Re: [REGRESSION] 2.6.24-rc7: e1000: Detected Tx Unit Hang

netdev.vger.kernel.org archive mirror
 help / color / mirror / Atom feed

From: David Miller <davem@davemloft.net>
To: jesse.brandeburg@intel.com
Cc: slavon@bigtelecom.ru, elendil@planet.nl, netdev@vger.kernel.org,
	linux-kernel@vger.kernel.org
Subject: Re: [REGRESSION] 2.6.24-rc7: e1000: Detected Tx Unit Hang
Date: Tue, 15 Jan 2008 21:02:14 -0800 (PST)	[thread overview]
Message-ID: <20080115.210214.170759690.davem@davemloft.net> (raw)
In-Reply-To: <36D9DB17C6DE9E40B059440DB8D95F52042FA541@orsmsx418.amr.corp.intel.com>

From: "Brandeburg, Jesse" <jesse.brandeburg@intel.com>
Date: Tue, 15 Jan 2008 13:53:43 -0800

> The tx code has an "early exit" that tries to limit the amount of tx
> packets handled in a single poll loop and requires napi or interrupt
> rescheduling based on the return value from e1000_clean_tx_irq.

That explains everything, thanks Jesse.

Ok, here is the patch I'll propose to fix this.  The goal is to make
it as simple as possible without regressing the thing we were trying
to fix.

Something more sophisticated can be done later.
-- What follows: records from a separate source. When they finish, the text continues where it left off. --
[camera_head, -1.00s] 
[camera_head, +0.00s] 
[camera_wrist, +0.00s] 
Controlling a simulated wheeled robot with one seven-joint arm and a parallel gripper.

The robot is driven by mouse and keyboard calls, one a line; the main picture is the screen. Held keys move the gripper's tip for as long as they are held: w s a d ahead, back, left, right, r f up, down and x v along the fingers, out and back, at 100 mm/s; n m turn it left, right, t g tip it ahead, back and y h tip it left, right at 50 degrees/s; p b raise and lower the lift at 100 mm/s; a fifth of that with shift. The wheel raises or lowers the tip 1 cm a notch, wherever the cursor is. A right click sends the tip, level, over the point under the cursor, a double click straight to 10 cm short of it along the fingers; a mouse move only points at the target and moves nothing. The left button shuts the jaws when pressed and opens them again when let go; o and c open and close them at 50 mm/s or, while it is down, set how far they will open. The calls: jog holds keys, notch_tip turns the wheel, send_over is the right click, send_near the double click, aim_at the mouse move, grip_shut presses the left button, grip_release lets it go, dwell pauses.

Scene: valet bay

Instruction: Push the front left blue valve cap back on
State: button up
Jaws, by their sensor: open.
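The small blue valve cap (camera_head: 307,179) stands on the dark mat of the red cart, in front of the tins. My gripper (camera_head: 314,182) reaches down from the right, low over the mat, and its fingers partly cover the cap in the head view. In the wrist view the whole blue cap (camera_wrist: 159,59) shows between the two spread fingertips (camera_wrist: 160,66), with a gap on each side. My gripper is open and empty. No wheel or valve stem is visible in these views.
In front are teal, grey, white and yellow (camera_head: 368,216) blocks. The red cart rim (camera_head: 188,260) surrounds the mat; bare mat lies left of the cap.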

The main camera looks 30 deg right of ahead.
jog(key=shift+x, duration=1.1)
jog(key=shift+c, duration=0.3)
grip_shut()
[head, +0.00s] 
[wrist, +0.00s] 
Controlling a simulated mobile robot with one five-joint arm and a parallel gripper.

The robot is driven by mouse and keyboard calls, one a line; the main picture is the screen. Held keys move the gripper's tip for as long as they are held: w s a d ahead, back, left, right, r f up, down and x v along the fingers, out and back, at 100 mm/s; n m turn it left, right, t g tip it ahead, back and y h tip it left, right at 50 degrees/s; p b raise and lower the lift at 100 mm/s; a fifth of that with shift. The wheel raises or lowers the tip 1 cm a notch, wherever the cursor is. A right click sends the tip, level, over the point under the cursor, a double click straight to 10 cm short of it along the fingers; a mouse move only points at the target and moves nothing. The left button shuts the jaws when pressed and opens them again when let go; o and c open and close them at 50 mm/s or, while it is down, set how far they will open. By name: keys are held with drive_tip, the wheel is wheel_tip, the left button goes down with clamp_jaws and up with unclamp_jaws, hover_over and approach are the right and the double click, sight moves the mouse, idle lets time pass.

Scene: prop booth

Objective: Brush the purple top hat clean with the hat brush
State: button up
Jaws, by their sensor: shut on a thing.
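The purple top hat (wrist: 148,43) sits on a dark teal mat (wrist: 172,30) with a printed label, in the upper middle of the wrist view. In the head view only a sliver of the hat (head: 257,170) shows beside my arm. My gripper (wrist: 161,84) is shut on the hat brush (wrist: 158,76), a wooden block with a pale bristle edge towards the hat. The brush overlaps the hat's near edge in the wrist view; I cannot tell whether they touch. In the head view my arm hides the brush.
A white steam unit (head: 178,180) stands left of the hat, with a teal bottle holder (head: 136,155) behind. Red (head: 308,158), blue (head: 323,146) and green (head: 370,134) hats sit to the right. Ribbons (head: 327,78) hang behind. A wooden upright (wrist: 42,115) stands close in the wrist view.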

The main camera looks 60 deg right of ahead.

Three of the 5 Intel drivers had the TX breakout logic.  e1000,
e1000e, and ixgbe.  e100 and ixgb did not, so they don't have any
problems we need to fix here.

What the fix does is behave as if the budget was fully consumed if
*_clean_tx_irq() returns true.

The only valid way to return from ->poll() without copleting the NAPI
poll is by returning work_done == budget.  That signals to the caller
that the NAPI instance has not been descheduled and therefore the
caller fully owns the NAPI context.

This does mean that for these drivers any time TX work is done, we'll
loop at least one extra time in the ->poll() loop of net_rx_work() but
that is historically what these drivers have caused to happen for
years.

For 2.6.25 or similar I would suggest investigating courses of action
to bring closure and consistency to this:

1) Determine whether the loop breakout is actually necessary.
   Jesse explained to me that they had seen a case where a
   thread on one cpu feeding the TX ring could keep a thread
   on another cpu constantly running the *_clean_tx_irq() code
   in a loop.

   I find this hard to believe since even the slowest CPU should be
   able to free up TX entries faster than they can be transmitted on
   gigabit links :-)

2) If the investigation in #1 deems the breakout logic is necessary,
   then consistently amongst all the 5 drivers a policy should be
   implemented which is integrated with the NAPI budgetting logic.
   For example, the simplest thing to do is to pass the budget and the
   "work_done" thing down into *_clean_tx_irq() and break out if it is
   exceeded.

   As a further refinement we can say that TX work is about 1/4 the
   expense of RX work and adjust the budget checking logic to match
   that.

[NET]: Fix TX timeout regression in Intel drivers.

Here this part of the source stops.